### EXERCISE OBJECTIVE
Return every line of the material exactly.

# Start of GIVEN INFORMATION

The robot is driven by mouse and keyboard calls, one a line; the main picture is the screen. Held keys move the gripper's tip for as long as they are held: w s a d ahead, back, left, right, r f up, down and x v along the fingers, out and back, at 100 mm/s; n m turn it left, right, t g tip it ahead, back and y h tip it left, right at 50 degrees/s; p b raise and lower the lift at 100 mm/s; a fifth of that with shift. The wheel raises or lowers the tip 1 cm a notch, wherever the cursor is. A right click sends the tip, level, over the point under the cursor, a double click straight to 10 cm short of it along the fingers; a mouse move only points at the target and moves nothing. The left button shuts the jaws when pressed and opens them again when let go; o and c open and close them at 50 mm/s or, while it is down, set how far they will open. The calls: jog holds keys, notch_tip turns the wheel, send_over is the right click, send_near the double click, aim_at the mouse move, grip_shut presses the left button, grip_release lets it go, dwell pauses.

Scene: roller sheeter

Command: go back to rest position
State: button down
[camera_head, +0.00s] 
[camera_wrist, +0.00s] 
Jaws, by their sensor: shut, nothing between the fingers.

# End of GIVEN INFORMATION

### RESULT
The robot is driven by mouse and keyboard calls, one a line; the main picture is the screen. Held keys move the gripper's tip for as long as they are held: w s a d ahead, back, left, right, r f up, down and x v along the fingers, out and back, at 100 mm/s; n m turn it left, right, t g tip it ahead, back and y h tip it left, right at 50 degrees/s; p b raise and lower the lift at 100 mm/s; a fifth of that with shift. The wheel raises or lowers the tip 1 cm a notch, wherever the cursor is. A right click sends the tip, level, over the point under the cursor, a double click straight to 10 cm short of it along the fingers; a mouse move only points at the target and moves nothing. The left button shuts the jaws when pressed and opens them again when let go; o and c open and close them at 50 mm/s or, while it is down, set how far they will open. The calls: jog holds keys, notch_tip turns the wheel, send_over is the right click, send_near the double click, aim_at the mouse move, grip_shut presses the left button, grip_release lets it go, dwell pauses.

Scene: roller sheeter

Command: go back to rest position
State: button down
[camera_head, +0.00s] 
[camera_wrist, +0.00s] 
Jaws, by their sensor: shut, nothing between the fingers.

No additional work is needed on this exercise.